Field Name Field Type Description
status string Describes this event. Possible values include: Connected, Disconnected, Error.
info list<string> This is an all-purpose field used to convey additional information describing this event. For example, in the case of an Error event this will contain the text describing the error.
context tuple If this event was generated as a result of a command being sent to the operator, this field will contain the original command tuple.

Type Mappings

When exchanging tuples between StreamBase and Cassandra, the fields and field types of these tuples are expected to match in the following ways:

  • The fields have the same names, and

  • Data types match or can be readily converted.

The table below lists all the type translations supported by the operator.

StreamBase Type Cassandra Type(s)
boolean boolean
string text, ascii, inet, uuid, varchar
int cint, smallint, tinyint

When mapping a StreamBase int to a Cassandra smallint or tinyint, some precision may be lost.

long bigint, cint, smallint, tinyint, time, counter

When mapping a StreamBase long to a Cassandra cint, smallint or tinyint, some precision may be lost.

double double, float

When mapping a StreamBase double to a Cassandra float, some precision may be lost.

timestamp date, timestamp
tuple tuple
blob blob
list list, set, map

When mapping a StreamBase list to a Cassandra set, any duplicates in the list will be removed (and the last value of duplicate entries will be used).

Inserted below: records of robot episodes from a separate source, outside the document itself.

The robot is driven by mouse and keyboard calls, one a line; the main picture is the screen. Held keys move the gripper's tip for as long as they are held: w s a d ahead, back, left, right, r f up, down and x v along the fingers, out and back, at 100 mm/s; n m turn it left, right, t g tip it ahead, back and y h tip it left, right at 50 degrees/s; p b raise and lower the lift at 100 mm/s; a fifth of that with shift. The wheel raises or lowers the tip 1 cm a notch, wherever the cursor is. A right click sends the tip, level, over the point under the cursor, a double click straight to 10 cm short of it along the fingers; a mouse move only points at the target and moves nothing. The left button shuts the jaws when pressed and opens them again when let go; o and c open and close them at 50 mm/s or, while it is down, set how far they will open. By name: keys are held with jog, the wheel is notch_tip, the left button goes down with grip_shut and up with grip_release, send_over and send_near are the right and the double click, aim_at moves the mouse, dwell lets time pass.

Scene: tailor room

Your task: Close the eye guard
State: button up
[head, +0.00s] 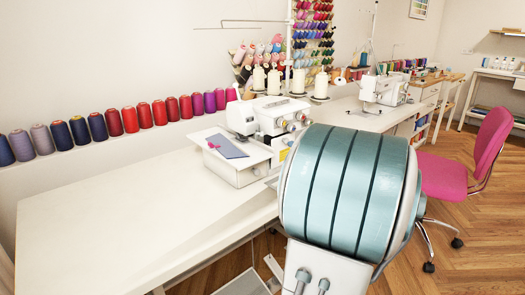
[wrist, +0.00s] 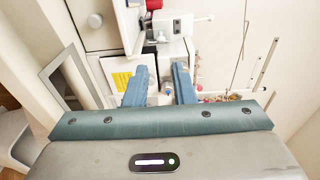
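A white overlocker-style sewing machine (head: 268,120) stands on the long white table, with a blue-grey cloth piece (head: 226,146) and a pink item (head: 213,142) on its front plate. In the wrist view, white machine parts (wrist: 168,24) show close up beyond my fingers. I cannot make out the eye guard clearly in either view, nor tell how far it is open. My gripper (wrist: 160,68) has its two blue fingers apart, with no object visibly held between them. It points toward the machine. In the head view my large teal arm link hides the gripper and part of the machine's right side.
The white table (head: 110,220) is clear left of the machine. Thread spools (head: 130,118) line the wall ledge. White thread cones (head: 297,80) stand behind the machine. A second machine (head: 383,90) is farther back. A pink chair (head: 480,150) stands at the right.

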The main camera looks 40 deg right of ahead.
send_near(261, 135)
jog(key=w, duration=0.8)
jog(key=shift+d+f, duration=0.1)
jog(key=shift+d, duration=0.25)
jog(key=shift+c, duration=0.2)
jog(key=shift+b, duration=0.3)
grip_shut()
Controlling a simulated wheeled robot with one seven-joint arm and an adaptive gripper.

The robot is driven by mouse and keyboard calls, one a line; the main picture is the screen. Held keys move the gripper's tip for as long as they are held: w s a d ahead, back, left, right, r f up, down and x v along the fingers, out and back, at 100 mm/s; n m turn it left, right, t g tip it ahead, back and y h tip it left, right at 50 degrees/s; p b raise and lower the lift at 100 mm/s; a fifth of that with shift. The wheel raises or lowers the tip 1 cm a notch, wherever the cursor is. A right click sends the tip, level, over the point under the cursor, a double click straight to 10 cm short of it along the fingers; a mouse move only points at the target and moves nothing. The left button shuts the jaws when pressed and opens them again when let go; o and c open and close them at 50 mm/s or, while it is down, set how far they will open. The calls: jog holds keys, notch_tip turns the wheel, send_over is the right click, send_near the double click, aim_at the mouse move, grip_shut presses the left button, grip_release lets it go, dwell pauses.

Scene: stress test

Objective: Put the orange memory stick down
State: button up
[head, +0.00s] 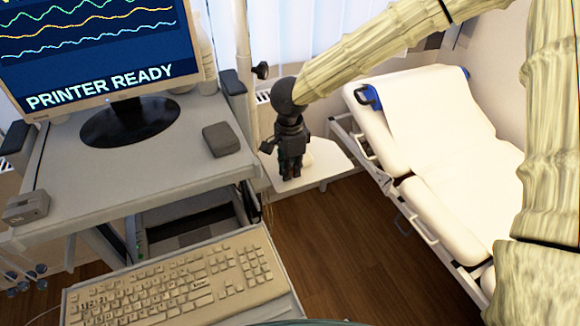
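My gripper (291,170) is dark and points down at the end of my pale, ridged arm. It is over a small white shelf or table top (332,171) between the cart and the bed. Its fingertips are small and dark here, and I cannot tell whether they are apart or shut, or whether they touch the surface. I cannot make out an orange memory stick in this view; it may be hidden by the gripper.
A grey cart (75,185) on the left carries a monitor (95,45) reading "PRINTER READY" and a small dark box (221,139). A keyboard (180,285) lies in front. A vertical pole (246,80) stands close left of my gripper. A white bed (440,130) is at right.

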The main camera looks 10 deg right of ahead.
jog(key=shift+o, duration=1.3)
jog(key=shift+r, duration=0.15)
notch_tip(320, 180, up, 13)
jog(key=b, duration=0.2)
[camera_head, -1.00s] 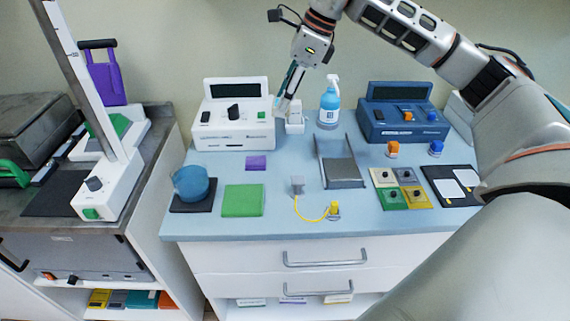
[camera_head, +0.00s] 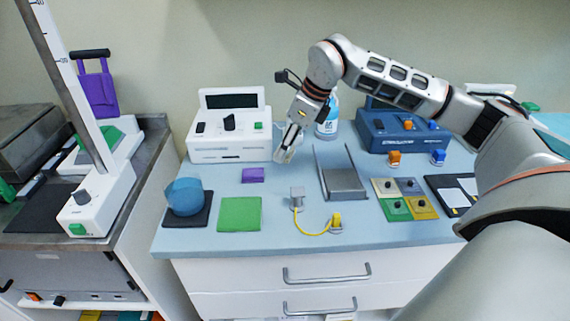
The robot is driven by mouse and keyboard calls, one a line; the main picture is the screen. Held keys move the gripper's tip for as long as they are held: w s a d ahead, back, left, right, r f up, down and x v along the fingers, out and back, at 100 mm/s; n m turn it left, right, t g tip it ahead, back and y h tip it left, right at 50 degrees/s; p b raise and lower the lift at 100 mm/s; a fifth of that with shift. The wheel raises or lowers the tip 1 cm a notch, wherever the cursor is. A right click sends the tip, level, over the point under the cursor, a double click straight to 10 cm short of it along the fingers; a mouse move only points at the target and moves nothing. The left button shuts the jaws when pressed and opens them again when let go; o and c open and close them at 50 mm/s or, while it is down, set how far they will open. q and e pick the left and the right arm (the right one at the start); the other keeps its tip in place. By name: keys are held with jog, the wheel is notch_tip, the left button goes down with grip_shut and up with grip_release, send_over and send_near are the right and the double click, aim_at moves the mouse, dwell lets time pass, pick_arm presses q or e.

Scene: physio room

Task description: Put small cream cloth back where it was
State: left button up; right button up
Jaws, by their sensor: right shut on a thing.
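My right gripper (camera_head: 289,143) reaches down over the back middle of the blue-topped counter. It is shut on a small pale thing at its fingertips, which looks like the small cream cloth (camera_head: 283,156). The cloth is partly hidden by the fingers, and I cannot tell whether it touches the counter. A purple square (camera_head: 252,175) and a green square (camera_head: 240,214) lie flat to the left of it. My left gripper is not in view.
A white device (camera_head: 230,148) stands behind left, a blue bottle (camera_head: 327,125) and a blue device (camera_head: 388,140) behind right. A grey tray (camera_head: 343,184) and coloured tiles (camera_head: 397,208) lie to the right. A blue bowl (camera_head: 184,196) sits front left.

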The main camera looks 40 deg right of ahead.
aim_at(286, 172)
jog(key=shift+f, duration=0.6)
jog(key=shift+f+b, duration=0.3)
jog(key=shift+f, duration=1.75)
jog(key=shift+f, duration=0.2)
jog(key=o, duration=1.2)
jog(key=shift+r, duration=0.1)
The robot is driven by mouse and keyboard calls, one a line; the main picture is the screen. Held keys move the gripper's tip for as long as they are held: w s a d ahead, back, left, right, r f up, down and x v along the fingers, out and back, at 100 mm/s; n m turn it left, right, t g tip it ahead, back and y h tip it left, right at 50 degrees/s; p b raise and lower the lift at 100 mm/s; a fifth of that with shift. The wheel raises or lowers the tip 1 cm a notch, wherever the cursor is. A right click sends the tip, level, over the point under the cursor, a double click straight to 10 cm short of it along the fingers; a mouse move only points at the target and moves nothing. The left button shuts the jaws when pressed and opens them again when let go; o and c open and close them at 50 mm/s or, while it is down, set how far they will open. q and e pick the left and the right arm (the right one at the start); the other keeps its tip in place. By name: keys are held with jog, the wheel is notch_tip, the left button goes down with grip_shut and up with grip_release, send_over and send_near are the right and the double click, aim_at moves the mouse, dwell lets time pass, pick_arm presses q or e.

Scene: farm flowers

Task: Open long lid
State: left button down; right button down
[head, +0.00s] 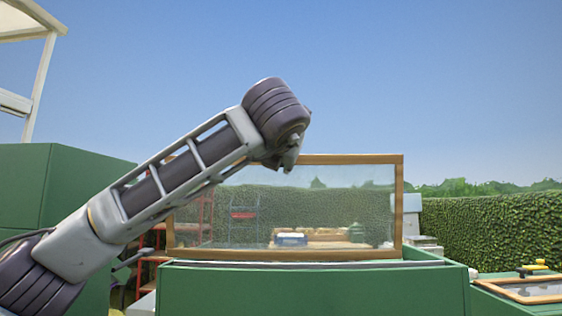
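A long lid (345,207) with a wooden frame and clear pane stands raised, close to upright, at the back of a green box (315,290). My left arm comes in from the left and crosses in front of the lid's left part. My left gripper (289,160) is at the lid's top edge, mostly hidden behind the arm's end joint. I cannot tell whether it touches the lid or whether its fingers are open. My right gripper is out of view.
A smaller wood-framed pane (530,290) lies low at the right, with a yellow and black item (535,267) behind it. A large green block (60,190) stands at the left. A hedge (495,230) runs behind at the right. Open sky is above.

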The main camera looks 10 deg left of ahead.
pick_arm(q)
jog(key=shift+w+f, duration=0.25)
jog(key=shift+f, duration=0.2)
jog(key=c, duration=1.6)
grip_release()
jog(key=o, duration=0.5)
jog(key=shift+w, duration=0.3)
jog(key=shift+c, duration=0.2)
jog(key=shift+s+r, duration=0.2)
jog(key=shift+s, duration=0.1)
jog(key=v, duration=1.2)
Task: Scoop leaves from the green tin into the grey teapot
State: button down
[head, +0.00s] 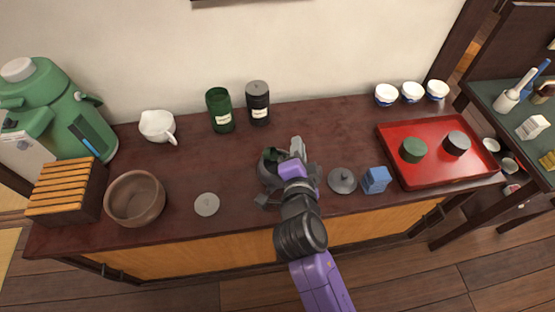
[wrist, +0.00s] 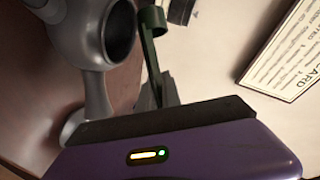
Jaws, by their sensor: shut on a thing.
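The grey teapot (head: 265,177) stands near the middle of the counter with its lid off, partly hidden by my gripper (head: 290,160). The wrist view shows its dark open mouth and grey body (wrist: 88,35). My gripper is shut on a dark green scoop (wrist: 151,55), whose head is close beside the teapot's mouth in that view. I cannot tell whether the scoop holds leaves or how high it is above the rim. The green tin (head: 221,116) stands open and upright at the back, left of a black tin (head: 258,110).
A grey lid (head: 342,182) and a blue box (head: 376,179) lie right of the teapot. A red tray (head: 430,173) holds a green and a black lid. A pale disc (head: 207,204), brown bowl (head: 118,205) and white pot (head: 155,125) are left. White cups (head: 412,93) stand behind.

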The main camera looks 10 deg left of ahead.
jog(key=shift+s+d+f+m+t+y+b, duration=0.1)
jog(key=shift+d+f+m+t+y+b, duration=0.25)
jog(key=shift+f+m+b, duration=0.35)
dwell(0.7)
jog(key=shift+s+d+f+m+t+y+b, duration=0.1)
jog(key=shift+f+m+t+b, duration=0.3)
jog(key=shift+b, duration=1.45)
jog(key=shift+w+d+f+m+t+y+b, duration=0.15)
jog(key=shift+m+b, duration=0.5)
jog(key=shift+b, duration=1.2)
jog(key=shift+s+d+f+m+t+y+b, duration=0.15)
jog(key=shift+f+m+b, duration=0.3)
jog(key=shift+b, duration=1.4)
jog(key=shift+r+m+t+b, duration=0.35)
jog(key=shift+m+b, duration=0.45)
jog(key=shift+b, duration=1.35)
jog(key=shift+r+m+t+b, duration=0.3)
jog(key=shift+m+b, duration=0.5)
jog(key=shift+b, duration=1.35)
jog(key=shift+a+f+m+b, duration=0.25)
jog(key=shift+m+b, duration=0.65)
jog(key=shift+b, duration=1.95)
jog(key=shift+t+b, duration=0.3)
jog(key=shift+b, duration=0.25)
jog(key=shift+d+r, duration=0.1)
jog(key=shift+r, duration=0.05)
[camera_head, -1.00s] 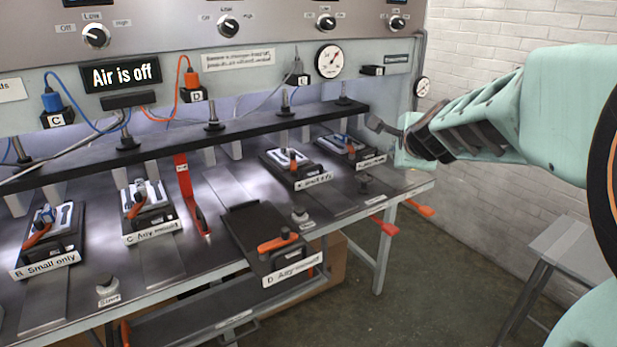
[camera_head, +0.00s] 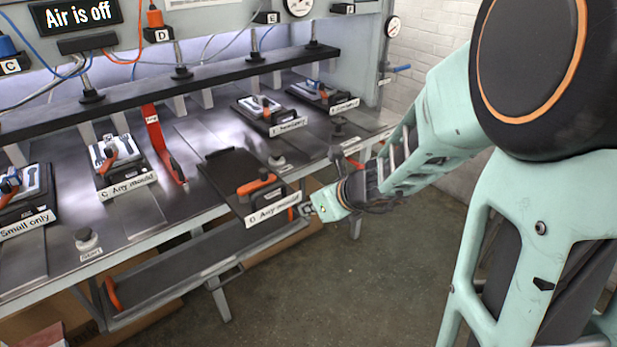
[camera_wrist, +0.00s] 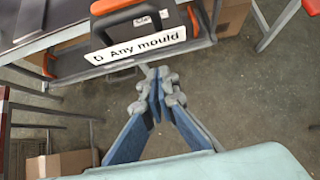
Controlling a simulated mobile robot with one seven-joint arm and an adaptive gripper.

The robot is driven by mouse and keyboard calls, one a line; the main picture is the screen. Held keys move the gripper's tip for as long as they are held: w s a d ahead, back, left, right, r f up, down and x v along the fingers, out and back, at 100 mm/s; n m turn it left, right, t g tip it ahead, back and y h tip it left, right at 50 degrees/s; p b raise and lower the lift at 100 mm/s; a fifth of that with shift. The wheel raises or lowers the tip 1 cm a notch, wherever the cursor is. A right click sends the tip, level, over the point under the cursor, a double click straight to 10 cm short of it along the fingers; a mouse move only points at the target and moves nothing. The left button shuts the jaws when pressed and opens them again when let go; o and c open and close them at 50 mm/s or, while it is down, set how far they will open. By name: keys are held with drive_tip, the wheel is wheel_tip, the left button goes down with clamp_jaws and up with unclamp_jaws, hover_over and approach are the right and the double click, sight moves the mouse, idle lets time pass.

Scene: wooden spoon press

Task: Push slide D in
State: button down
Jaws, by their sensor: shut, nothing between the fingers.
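Slide D (camera_head: 228,170) is a black plate that sticks out over the front edge of the bench. It has an orange handle (camera_head: 257,184) and a white front label (camera_head: 272,209) reading "D Any mould". No mould shows on it. My gripper (camera_head: 308,209) is just right of the label's right end in the head view, low in front of the bench. In the wrist view my gripper (camera_wrist: 160,72) has its fingertips together with nothing between them. The label (camera_wrist: 138,45) lies just ahead of the fingertips, above them in the picture. I cannot tell if they touch.
Slide C (camera_head: 128,186) sits left with a mould on it. A red lever (camera_head: 160,142) stands between C and D. Two more slides (camera_head: 272,120) sit to the right. A lower shelf (camera_head: 175,265) runs under the bench.

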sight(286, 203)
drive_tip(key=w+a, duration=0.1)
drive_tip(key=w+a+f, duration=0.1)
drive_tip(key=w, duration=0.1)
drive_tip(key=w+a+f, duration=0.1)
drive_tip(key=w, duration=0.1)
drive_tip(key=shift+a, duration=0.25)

When mapping a StreamBase list to a Cassandra map, the list elements are expected to be tuples with the first field representing an entry's key the second field representing its value.

function text, blob

The field will be mapped to a JSON string representing its value if the Cassandra field is of type text, or serialized into a byte array if the field is of type blob.

capture Not supported.

Cassandra Operator Sample

The StreamBase installation comes with a sample demonstrating the use of this operator. To load the sample in StreamBase Studio, select File>Import Samples and Community Content and look under the Extending StreamBase section for an entry called Cassandra Operator.